→ **What is required**:
Only the lines from the one containing "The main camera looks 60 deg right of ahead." through the end of the entries should be repeated, exactly as they appear, first and last included.

== Records shown ==

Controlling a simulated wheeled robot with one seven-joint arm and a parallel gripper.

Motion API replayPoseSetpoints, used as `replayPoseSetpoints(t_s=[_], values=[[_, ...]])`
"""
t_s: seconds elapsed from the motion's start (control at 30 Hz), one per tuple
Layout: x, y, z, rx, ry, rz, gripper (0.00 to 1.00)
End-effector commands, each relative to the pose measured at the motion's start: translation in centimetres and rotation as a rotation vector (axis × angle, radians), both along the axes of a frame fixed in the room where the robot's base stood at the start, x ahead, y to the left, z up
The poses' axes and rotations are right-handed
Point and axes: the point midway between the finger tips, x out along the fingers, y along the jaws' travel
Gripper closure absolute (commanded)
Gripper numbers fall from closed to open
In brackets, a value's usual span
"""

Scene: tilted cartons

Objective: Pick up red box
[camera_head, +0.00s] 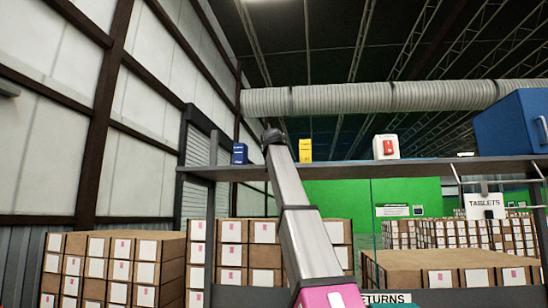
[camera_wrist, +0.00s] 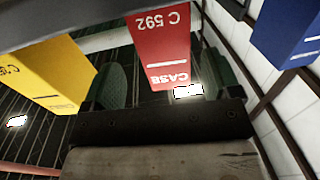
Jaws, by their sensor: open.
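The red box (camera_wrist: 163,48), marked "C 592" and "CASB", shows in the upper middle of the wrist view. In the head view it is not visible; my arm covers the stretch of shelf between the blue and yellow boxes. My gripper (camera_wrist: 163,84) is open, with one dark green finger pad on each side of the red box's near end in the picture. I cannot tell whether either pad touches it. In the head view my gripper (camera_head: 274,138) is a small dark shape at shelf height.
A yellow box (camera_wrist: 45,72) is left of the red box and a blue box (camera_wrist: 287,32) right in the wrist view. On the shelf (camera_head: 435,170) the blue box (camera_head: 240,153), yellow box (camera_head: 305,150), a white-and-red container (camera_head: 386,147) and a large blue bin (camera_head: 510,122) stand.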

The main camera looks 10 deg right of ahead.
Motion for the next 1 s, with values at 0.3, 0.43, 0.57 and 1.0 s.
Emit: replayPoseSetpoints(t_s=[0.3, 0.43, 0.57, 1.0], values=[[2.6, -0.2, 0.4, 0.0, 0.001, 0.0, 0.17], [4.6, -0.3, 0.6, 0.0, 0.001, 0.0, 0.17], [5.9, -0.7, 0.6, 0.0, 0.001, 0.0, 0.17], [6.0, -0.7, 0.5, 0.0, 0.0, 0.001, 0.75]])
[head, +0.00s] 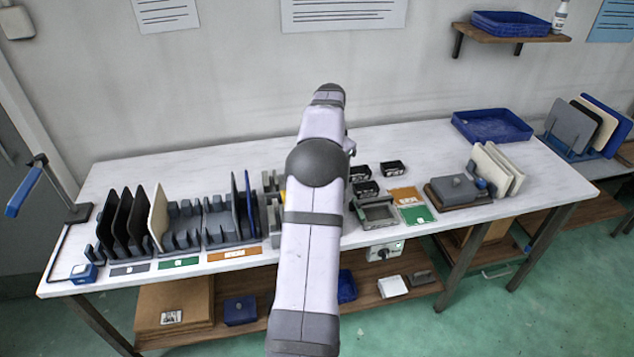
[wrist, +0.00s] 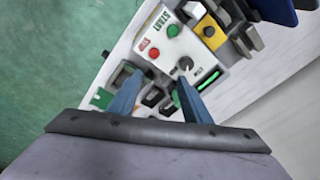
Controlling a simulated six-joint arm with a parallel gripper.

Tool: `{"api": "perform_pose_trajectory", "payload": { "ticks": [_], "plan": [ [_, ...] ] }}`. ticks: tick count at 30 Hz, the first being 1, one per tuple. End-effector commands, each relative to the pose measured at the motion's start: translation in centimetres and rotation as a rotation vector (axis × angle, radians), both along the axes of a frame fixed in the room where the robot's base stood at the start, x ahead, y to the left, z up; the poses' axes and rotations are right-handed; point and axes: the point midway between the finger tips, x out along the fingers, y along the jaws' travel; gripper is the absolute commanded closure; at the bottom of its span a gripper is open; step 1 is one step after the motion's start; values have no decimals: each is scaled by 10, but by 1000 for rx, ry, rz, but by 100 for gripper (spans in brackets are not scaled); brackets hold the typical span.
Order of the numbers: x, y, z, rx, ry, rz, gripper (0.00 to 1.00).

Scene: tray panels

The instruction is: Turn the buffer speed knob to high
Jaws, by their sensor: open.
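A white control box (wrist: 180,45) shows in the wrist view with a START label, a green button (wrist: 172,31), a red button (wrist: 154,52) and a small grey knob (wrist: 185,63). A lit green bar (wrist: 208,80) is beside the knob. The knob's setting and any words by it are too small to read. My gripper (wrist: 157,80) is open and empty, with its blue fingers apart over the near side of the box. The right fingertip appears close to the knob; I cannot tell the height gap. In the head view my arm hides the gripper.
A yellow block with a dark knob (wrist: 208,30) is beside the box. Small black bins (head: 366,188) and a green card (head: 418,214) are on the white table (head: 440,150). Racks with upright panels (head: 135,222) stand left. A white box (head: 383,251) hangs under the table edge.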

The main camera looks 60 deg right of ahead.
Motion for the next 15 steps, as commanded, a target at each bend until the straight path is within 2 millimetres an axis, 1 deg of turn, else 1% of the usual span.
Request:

===

→ **Task result**:
The main camera looks 60 deg right of ahead.
Motion for the next 15 steps, as commanded, a target at each bend until the straight path is within 2 millimetres an axis, 1 deg of turn, else 1% of the usual span.
Request:

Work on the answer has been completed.